*THE REQUEST*: Copy out the listing that follows, exactly, without its pictures.

[start]

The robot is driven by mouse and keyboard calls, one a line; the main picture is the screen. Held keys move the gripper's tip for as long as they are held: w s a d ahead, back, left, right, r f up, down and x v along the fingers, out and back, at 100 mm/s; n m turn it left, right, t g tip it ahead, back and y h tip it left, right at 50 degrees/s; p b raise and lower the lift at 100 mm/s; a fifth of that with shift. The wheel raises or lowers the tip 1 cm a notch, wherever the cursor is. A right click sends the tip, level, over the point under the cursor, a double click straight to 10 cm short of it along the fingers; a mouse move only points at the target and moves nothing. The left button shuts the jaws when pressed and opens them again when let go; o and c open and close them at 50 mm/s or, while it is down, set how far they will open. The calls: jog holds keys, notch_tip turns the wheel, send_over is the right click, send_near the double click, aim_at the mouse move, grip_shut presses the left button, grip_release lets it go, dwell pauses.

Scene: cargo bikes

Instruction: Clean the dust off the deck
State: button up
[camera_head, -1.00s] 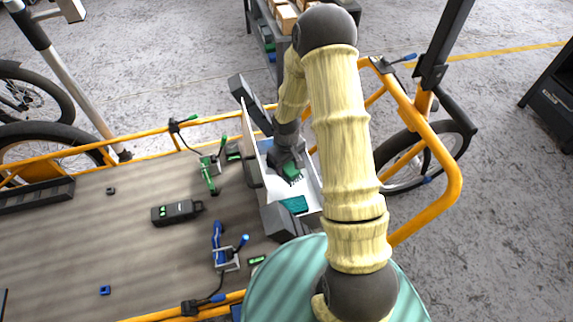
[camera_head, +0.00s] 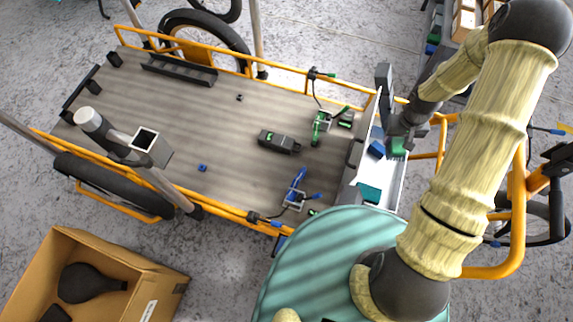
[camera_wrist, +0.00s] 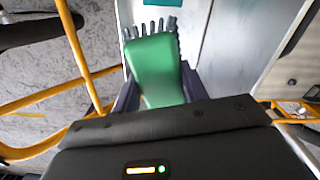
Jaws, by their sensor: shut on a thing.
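The deck (camera_head: 190,120) is the flat grey-brown bed of the cargo bike in the head view. I cannot make out separate dust on it. My gripper (camera_head: 398,140) is at a white open box (camera_head: 396,190) at the deck's right end. It is shut on a green brush (camera_head: 398,147). In the wrist view the green brush (camera_wrist: 155,70) sits between the dark fingers (camera_wrist: 158,88), its grey bristles pointing away from me. Pale box surfaces lie beyond it. I cannot tell whether the bristles touch the box.
On the deck are a black device (camera_head: 279,142), a green clamp (camera_head: 322,125), a blue clamp (camera_head: 297,192) and a small blue block (camera_head: 202,168). Orange rails (camera_head: 277,65) edge it. A teal piece (camera_head: 368,193) lies in the box. A cardboard box (camera_head: 165,285) stands lower left.

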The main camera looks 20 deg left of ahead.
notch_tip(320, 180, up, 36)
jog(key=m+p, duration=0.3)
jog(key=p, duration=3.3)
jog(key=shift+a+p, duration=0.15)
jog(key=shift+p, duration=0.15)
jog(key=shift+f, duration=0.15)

[end]

*RESPONSE*:
The robot is driven by mouse and keyboard calls, one a line; the main picture is the screen. Held keys move the gripper's tip for as long as they are held: w s a d ahead, back, left, right, r f up, down and x v along the fingers, out and back, at 100 mm/s; n m turn it left, right, t g tip it ahead, back and y h tip it left, right at 50 degrees/s; p b raise and lower the lift at 100 mm/s; a fifth of that with shift. The wheel raises or lowers the tip 1 cm a notch, wherever the cursor is. A right click sends the tip, level, over the point under the cursor, a double click straight to 10 cm short of it along the fingers; a mouse move only points at the target and moves nothing. The left button shuts the jaws when pressed and opens them again when let go; o and c open and close them at 50 mm/s or, while it is down, set how far they will open. The calls: jog holds keys, notch_tip turns the wheel, send_over is the right click, send_near the double click, aim_at the mouse move, grip_shut presses the left button, grip_release lets it go, dwell pauses.

Scene: cargo bikes

Instruction: Clean the dust off the deck
State: button up
[camera_head, -1.00s] 
[camera_head, +0.00s] 
[camera_wrist, +0.00s] 
Jaws, by their sensor: shut on a thing.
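The deck (camera_head: 190,120) is the flat grey-brown bed of the cargo bike in the head view. I cannot make out separate dust on it. My gripper (camera_head: 398,140) is at a white open box (camera_head: 396,190) at the deck's right end. It is shut on a green brush (camera_head: 398,147). In the wrist view the green brush (camera_wrist: 155,70) sits between the dark fingers (camera_wrist: 158,88), its grey bristles pointing away from me. Pale box surfaces lie beyond it. I cannot tell whether the bristles touch the box.
On the deck are a black device (camera_head: 279,142), a green clamp (camera_head: 322,125), a blue clamp (camera_head: 297,192) and a small blue block (camera_head: 202,168). Orange rails (camera_head: 277,65) edge it. A teal piece (camera_head: 368,193) lies in the box. A cardboard box (camera_head: 165,285) stands lower left.

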The main camera looks 20 deg left of ahead.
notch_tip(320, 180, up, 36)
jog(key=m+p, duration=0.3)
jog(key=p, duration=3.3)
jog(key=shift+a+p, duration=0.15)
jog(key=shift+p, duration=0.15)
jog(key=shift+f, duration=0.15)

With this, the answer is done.